The Filipina as lover, fighter in ‘The Hurricane Wars’

‘The Hurricane Wars’
HarperCollins Publishers
October 3, 2023
480 pages

By Allen Gaborro

It wasn’t that Thea Guanzon’s novel “The Hurricane Wars” had achieved the status of a New York Times bestseller or that it was written in the alluring fantasy romance category that tempted me to write about it. With exceptions, I tend to be deaf to the sound of “bestseller” and the fantasy romance genre was never my cup of tea.

So why am I violating my preferences here? You see, I’m a student of what E. San Juan Jr. deferentially addressed as the “Filipina insurgency” in Philippine and Philippine American literature. San Juan gave Filipina characters and authors in fiction—as well as in history—the honor, respect, and distinction they deserve. 

A leading indicator in “Hurricane Wars” that it belongs to the literary Filipina insurgency is its protagonist Talasyn. She is not created by Guanzon as a Filipina exactly. The author, though, does stay grounded in her Filipina background as she incorporates composite strands of Filipino culture and traditions into her novel.

Talasyn’s story is the story of a valiant fighter, a brave and skilled protector of liberty against the great nemesis, the Night Empire.
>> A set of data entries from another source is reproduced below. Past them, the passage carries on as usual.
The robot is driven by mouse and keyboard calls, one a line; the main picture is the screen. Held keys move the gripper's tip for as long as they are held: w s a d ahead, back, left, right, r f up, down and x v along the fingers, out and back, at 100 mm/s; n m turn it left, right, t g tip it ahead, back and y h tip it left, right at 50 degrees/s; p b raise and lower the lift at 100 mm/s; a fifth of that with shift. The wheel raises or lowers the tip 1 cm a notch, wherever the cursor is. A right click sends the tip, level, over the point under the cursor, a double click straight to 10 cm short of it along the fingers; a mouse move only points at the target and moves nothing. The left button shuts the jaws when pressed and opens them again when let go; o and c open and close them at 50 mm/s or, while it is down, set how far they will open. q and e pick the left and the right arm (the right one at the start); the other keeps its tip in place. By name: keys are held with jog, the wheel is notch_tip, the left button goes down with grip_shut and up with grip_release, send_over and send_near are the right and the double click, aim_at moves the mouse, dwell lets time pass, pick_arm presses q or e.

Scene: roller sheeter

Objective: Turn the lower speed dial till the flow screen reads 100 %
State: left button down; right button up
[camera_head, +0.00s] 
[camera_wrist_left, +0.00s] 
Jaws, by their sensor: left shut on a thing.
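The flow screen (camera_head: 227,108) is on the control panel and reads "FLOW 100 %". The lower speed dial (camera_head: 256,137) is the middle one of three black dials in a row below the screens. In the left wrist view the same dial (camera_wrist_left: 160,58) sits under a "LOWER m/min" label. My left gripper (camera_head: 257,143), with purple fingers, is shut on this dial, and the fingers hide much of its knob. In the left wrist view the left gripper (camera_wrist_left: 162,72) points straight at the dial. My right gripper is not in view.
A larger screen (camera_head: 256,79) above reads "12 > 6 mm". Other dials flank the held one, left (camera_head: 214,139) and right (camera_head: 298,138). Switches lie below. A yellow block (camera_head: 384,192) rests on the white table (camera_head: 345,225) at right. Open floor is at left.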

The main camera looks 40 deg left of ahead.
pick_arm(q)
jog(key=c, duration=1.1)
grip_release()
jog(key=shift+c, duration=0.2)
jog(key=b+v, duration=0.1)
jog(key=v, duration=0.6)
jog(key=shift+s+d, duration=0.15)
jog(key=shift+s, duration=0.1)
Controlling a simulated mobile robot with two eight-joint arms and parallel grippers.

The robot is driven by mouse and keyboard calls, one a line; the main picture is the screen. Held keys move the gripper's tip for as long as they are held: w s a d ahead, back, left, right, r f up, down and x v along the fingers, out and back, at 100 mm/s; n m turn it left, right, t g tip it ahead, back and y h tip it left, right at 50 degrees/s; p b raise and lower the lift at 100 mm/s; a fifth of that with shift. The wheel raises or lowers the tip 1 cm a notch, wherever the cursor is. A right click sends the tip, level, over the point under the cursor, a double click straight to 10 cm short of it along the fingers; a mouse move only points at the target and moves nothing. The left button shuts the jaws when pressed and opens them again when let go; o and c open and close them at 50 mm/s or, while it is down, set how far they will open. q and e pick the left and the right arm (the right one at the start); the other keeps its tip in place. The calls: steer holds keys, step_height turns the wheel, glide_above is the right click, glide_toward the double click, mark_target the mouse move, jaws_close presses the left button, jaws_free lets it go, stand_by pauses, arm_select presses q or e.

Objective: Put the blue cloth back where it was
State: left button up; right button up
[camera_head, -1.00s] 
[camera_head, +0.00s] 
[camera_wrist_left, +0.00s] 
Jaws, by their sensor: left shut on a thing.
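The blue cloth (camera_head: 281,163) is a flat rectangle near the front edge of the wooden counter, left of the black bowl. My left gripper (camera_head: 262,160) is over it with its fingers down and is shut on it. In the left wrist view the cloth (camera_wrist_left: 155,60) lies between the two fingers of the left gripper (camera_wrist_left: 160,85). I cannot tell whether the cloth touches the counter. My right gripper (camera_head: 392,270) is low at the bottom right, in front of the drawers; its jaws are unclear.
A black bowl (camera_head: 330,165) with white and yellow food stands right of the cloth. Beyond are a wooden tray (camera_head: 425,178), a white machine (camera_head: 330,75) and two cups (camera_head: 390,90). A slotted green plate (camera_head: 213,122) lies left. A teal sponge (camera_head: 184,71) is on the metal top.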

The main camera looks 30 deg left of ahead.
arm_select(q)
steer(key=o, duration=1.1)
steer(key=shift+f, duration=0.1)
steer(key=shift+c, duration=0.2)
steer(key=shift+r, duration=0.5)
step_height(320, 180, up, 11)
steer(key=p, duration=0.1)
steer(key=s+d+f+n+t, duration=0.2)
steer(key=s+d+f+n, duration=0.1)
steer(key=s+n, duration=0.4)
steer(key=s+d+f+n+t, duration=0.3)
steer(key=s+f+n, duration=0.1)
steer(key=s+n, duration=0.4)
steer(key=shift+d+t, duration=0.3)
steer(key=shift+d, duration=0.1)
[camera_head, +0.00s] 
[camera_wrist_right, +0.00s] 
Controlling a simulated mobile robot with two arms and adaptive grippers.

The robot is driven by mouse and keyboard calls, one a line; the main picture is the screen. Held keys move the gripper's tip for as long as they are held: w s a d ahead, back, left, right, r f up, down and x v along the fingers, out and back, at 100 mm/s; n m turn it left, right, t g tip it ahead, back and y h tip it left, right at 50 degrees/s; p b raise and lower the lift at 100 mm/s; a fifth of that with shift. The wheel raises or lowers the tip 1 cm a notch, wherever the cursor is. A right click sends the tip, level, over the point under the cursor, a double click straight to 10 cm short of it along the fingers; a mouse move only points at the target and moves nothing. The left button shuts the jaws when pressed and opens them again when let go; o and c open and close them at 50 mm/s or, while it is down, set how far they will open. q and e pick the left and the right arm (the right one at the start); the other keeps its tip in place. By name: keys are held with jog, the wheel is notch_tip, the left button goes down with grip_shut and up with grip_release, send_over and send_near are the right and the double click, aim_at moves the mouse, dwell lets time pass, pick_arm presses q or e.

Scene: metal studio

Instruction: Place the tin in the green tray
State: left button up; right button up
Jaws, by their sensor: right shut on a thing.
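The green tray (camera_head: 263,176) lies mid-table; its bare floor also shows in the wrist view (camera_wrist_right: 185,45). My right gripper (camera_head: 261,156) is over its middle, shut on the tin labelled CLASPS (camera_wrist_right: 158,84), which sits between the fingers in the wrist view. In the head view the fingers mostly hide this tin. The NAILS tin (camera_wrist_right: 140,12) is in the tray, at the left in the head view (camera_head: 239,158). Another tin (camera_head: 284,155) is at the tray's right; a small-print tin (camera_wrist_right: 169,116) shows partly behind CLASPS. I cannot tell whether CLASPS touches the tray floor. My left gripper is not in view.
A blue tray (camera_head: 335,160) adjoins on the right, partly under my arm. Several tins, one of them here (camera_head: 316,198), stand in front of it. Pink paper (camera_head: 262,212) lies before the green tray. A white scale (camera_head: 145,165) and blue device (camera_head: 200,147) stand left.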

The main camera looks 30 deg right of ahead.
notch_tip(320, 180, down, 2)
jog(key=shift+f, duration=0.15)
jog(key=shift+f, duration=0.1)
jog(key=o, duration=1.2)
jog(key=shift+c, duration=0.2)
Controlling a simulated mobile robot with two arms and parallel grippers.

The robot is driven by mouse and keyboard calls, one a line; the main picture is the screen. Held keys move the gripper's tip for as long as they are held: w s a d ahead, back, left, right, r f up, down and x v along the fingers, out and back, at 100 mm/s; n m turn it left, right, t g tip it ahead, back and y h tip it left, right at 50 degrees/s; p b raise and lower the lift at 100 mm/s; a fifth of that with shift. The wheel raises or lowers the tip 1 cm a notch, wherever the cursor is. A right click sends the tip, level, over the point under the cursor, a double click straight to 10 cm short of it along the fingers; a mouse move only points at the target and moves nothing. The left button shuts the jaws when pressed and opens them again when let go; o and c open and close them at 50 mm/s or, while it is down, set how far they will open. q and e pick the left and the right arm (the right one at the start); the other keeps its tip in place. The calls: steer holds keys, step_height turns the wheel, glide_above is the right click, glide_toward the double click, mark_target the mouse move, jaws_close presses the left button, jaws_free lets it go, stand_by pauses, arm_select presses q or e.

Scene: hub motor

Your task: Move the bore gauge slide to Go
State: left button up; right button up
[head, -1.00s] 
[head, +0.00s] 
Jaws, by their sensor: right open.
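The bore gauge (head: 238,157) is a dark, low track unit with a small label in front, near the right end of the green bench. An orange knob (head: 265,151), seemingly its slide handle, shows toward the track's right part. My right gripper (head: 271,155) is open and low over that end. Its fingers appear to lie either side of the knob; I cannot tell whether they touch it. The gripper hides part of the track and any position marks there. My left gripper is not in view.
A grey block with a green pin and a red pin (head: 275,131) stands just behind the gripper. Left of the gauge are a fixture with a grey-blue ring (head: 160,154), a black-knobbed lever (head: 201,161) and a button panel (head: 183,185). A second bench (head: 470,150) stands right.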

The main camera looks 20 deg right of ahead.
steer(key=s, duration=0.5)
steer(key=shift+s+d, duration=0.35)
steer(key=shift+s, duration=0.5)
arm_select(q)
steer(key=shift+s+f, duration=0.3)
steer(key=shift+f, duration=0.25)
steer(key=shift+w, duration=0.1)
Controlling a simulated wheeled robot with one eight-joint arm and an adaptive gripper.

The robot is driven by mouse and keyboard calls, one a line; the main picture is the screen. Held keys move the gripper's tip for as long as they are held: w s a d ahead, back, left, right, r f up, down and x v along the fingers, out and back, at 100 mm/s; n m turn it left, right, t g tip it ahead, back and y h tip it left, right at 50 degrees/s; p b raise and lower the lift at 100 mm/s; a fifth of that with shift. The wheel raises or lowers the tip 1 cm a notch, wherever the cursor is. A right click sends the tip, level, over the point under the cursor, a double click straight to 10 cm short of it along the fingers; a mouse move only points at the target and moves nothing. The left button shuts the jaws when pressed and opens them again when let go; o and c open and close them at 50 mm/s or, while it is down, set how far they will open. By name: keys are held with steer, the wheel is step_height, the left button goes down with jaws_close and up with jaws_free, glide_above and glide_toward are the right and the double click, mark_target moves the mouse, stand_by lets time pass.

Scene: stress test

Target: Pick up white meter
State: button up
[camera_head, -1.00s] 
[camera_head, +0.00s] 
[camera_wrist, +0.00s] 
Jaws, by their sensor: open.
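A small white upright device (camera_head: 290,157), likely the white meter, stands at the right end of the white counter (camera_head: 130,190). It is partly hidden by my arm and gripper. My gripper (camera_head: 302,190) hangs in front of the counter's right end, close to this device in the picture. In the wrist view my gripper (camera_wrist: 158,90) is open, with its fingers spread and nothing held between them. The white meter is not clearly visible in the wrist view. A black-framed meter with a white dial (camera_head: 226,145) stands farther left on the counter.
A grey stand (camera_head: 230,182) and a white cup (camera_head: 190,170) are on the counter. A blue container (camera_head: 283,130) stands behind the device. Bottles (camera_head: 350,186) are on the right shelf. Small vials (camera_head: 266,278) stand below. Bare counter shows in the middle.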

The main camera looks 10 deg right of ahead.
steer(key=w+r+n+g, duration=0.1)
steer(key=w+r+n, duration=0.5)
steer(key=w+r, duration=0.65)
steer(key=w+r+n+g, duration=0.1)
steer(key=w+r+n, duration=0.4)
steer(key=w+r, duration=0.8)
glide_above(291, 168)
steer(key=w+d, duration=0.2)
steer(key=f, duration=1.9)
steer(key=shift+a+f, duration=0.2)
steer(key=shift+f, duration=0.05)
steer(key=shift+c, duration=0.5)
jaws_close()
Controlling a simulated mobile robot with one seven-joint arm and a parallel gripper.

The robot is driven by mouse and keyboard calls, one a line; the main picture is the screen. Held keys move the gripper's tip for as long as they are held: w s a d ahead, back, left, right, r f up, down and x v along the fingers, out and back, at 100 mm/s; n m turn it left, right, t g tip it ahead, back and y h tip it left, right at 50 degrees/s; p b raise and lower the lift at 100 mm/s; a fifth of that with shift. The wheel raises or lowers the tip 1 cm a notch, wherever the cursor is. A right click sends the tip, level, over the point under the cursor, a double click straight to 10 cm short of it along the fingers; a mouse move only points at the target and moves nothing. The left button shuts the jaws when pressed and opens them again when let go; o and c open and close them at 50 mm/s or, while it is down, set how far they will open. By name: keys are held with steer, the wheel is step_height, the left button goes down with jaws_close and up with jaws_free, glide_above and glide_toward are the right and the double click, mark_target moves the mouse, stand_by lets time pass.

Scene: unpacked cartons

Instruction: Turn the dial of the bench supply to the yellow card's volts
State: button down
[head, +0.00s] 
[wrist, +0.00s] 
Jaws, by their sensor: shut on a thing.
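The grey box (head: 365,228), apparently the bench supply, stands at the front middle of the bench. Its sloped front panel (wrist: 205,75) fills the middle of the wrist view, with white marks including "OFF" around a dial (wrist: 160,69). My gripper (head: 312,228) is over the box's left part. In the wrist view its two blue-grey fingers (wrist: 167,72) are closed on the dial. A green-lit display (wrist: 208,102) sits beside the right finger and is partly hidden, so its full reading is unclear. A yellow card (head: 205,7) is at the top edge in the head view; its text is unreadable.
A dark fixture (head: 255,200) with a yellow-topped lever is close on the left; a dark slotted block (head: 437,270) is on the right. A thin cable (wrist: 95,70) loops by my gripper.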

Talasyn lives in a consuming reality of warmaking, political agency, the battle of wills and personalities, the always conscious road signs of the lingering past, and the wild fluctuations of romantic love.

But there is more to Talasyn than all that. It is enough that much of her existence has been a tribulation, from being deserted as an infant to inheriting the awesome identity of being a vaunted “Lightweaver”. A lightweaver can weaponize light and wizardry and endow its possessor with incredible power. 

Talasyn, like the august Filipina exemplars of the narrative and historical past, derives strength from adversity to become both an angel and a sword of justice. She is a woman San Juan and other writers of Philippine feminist themes would put on a pedestal.

Talasyn is not the only female figure of strength and prominence in “Hurricane Wars.” There is Queen Urduja, a dowager-type who cannot be talked about without recourse to her guileful resiliency, talent for anticipating moves and outcomes, and disposition in going beyond the pale to attain her goal of retaining power. 

Author Thea Guanzon. Photo: www.theaguanzon.com

Guanzon attests to this portrayal of Urduja in testimonial form:

“Urduja of House Silim was old in the way that mountains were old—imposing and awe-inspiring, having transcended the ravages of time while other lesser entities had been destroyed….it takes a certain kind of woman to hold on to power in the cutthroat nest of political intrigue….Queen Urduja would be very much that kind of woman, given how long her house has reigned.”

Constituted on a florid canvas that traverses space and the universality of the human condition and experience, Talasyn strives to find mind-body-soul balance on the sweeping vistas of a long, drawn out war. It is a war of defiance of the expansionist Night Emperor.  

Talasyn serendipitously meets her Night Empire counterpart, the Night Emperor’s son Prince Alaric. He and Talasyn are martially- and romantically-juxtaposed. Their relationship resembles not merely what will be a binary symbiosis, but an unearthly yin-and-yang effect from which Talasyn and Alaric try to point themselves towards a natural and supernatural harmony.

“Hurricane Wars” entices us into thinking that the flowering of a love between Talasyn and Alaric has that Romeo and Juliet feel: at heart, a  melodrama featuring two lovers from adversarial camps. 

With respect to Guanzon’s effort, I can’t say I was especially enamored with her fictional turnout. Animated and spirited her novel was. However, I found “Hurricane Wars” too resplendent, too phantasmagoric, too fairy-tale, too Game of Thrones for my taste. 

I gravitated instead to my mental image of Talasyn: vigilantly individualistic, heart on her sleeve, receptacle of perception, a bulwark against misogynistic disdain, and a decolonized woman of the Babaylanic tradition.